**Stated task**
Word for word, quote all of the material, omitting the pictures.

Input material start

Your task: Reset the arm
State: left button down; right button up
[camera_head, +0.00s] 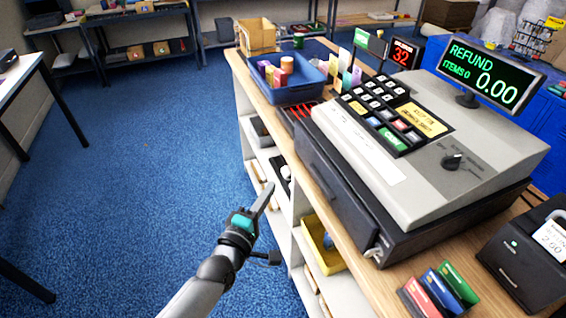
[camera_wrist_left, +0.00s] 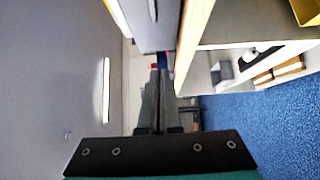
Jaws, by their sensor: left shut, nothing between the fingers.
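My left gripper (camera_head: 262,200) is in the head view, in front of the counter's open shelves and left of the cash register (camera_head: 430,150). Its fingers point up and to the right in the picture. They are shut with nothing between them. In the left wrist view my left gripper (camera_wrist_left: 158,75) also shows with its two dark fingers side by side. The left arm comes in from the bottom of the head view. My right gripper is in neither view.
The wooden counter (camera_head: 310,165) bears the register, a blue tray (camera_head: 290,92) with small boxes, and a black card terminal (camera_head: 525,255). A yellow bin (camera_head: 322,245) sits on a shelf below. Blue carpet (camera_head: 150,170) lies clear to the left.

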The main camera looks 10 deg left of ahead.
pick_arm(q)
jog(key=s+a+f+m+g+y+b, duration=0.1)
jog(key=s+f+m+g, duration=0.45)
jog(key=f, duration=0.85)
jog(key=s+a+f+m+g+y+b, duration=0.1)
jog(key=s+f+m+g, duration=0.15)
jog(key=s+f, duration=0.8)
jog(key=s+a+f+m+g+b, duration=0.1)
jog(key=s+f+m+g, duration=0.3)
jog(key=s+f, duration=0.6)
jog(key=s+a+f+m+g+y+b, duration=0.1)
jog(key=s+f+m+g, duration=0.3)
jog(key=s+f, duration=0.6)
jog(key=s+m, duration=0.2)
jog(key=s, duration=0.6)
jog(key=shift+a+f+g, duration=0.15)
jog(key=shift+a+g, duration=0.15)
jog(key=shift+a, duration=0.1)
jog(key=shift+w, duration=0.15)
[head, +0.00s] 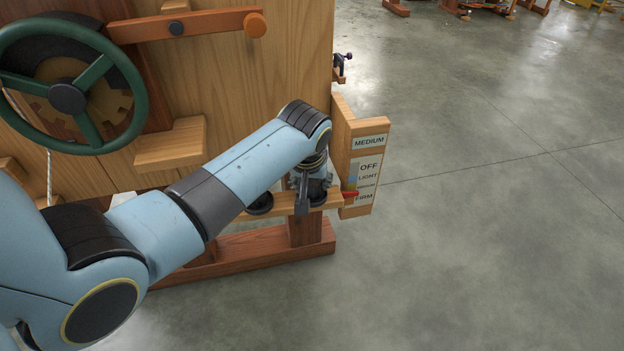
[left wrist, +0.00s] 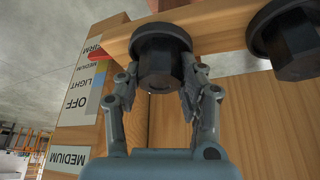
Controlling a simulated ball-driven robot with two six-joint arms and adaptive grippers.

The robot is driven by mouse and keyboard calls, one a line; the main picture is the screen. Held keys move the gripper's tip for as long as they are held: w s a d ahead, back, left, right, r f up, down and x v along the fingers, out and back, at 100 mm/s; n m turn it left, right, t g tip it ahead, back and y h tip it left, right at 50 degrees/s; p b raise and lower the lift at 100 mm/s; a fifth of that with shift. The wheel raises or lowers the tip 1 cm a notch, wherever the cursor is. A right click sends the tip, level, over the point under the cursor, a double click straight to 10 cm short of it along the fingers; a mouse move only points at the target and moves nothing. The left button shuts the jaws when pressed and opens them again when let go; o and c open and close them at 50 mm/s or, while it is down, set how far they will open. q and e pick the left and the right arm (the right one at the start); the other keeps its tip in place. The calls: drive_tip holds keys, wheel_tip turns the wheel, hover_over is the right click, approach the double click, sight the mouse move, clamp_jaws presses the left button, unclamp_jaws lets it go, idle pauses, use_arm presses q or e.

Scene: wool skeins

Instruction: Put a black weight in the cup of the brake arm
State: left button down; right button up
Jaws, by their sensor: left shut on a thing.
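My left gripper (head: 316,190) is at the right end of a light wooden bar, which I take for the brake arm (head: 284,205). In the left wrist view, its two fingers (left wrist: 160,80) are closed on a black weight (left wrist: 160,62) with a faceted body and a wider round rim. The weight overlaps the wooden bar (left wrist: 210,38); I cannot tell whether it rests in a cup or is just above. A second black weight-like piece (left wrist: 293,42) is at the bar farther right; it shows partly behind my arm in the head view (head: 260,205). No empty cup is clearly visible.
A wooden scale board (head: 364,180) reads OFF, LIGHT, MEDIUM, FIRM, under a MEDIUM card (head: 370,142). A red pointer (head: 350,194) lies near FIRM. A green handwheel (head: 67,98) and wooden panel (head: 250,70) stand behind my arm. The concrete floor at right is clear.

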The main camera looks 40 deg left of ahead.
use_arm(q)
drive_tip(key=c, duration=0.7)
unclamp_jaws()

Input material end

**Solution to the problem**
Your task: Reset the arm
State: left button down; right button up
[camera_head, +0.00s] 
[camera_wrist_left, +0.00s] 
Jaws, by their sensor: left shut, nothing between the fingers.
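My left gripper (camera_head: 262,200) is in the head view, in front of the counter's open shelves and left of the cash register (camera_head: 430,150). Its fingers point up and to the right in the picture. They are shut with nothing between them. In the left wrist view my left gripper (camera_wrist_left: 158,75) also shows with its two dark fingers side by side. The left arm comes in from the bottom of the head view. My right gripper is in neither view.
The wooden counter (camera_head: 310,165) bears the register, a blue tray (camera_head: 290,92) with small boxes, and a black card terminal (camera_head: 525,255). A yellow bin (camera_head: 322,245) sits on a shelf below. Blue carpet (camera_head: 150,170) lies clear to the left.

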The main camera looks 10 deg left of ahead.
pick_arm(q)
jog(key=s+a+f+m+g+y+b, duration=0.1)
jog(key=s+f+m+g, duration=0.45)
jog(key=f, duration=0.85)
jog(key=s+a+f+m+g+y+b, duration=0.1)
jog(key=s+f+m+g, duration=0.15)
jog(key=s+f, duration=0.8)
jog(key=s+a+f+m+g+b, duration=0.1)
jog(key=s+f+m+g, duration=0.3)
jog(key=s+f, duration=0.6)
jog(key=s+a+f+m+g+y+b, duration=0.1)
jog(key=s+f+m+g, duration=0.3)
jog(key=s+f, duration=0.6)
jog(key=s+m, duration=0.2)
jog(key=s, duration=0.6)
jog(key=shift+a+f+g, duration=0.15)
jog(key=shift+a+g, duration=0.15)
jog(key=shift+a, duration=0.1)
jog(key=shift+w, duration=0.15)
[head, +0.00s] 
[left wrist, +0.00s] 
Controlling a simulated ball-driven robot with two six-joint arms and adaptive grippers.

The robot is driven by mouse and keyboard calls, one a line; the main picture is the screen. Held keys move the gripper's tip for as long as they are held: w s a d ahead, back, left, right, r f up, down and x v along the fingers, out and back, at 100 mm/s; n m turn it left, right, t g tip it ahead, back and y h tip it left, right at 50 degrees/s; p b raise and lower the lift at 100 mm/s; a fifth of that with shift. The wheel raises or lowers the tip 1 cm a notch, wherever the cursor is. A right click sends the tip, level, over the point under the cursor, a double click straight to 10 cm short of it along the fingers; a mouse move only points at the target and moves nothing. The left button shuts the jaws when pressed and opens them again when let go; o and c open and close them at 50 mm/s or, while it is down, set how far they will open. q and e pick the left and the right arm (the right one at the start); the other keeps its tip in place. The calls: drive_tip holds keys, wheel_tip turns the wheel, hover_over is the right click, approach the double click, sight the mouse move, clamp_jaws presses the left button, unclamp_jaws lets it go, idle pauses, use_arm presses q or e.

Scene: wool skeins

Instruction: Put a black weight in the cup of the brake arm
State: left button down; right button up
Jaws, by their sensor: left shut on a thing.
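My left gripper (head: 316,190) is at the right end of a light wooden bar, which I take for the brake arm (head: 284,205). In the left wrist view, its two fingers (left wrist: 160,80) are closed on a black weight (left wrist: 160,62) with a faceted body and a wider round rim. The weight overlaps the wooden bar (left wrist: 210,38); I cannot tell whether it rests in a cup or is just above. A second black weight-like piece (left wrist: 293,42) is at the bar farther right; it shows partly behind my arm in the head view (head: 260,205). No empty cup is clearly visible.
A wooden scale board (head: 364,180) reads OFF, LIGHT, MEDIUM, FIRM, under a MEDIUM card (head: 370,142). A red pointer (head: 350,194) lies near FIRM. A green handwheel (head: 67,98) and wooden panel (head: 250,70) stand behind my arm. The concrete floor at right is clear.

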The main camera looks 40 deg left of ahead.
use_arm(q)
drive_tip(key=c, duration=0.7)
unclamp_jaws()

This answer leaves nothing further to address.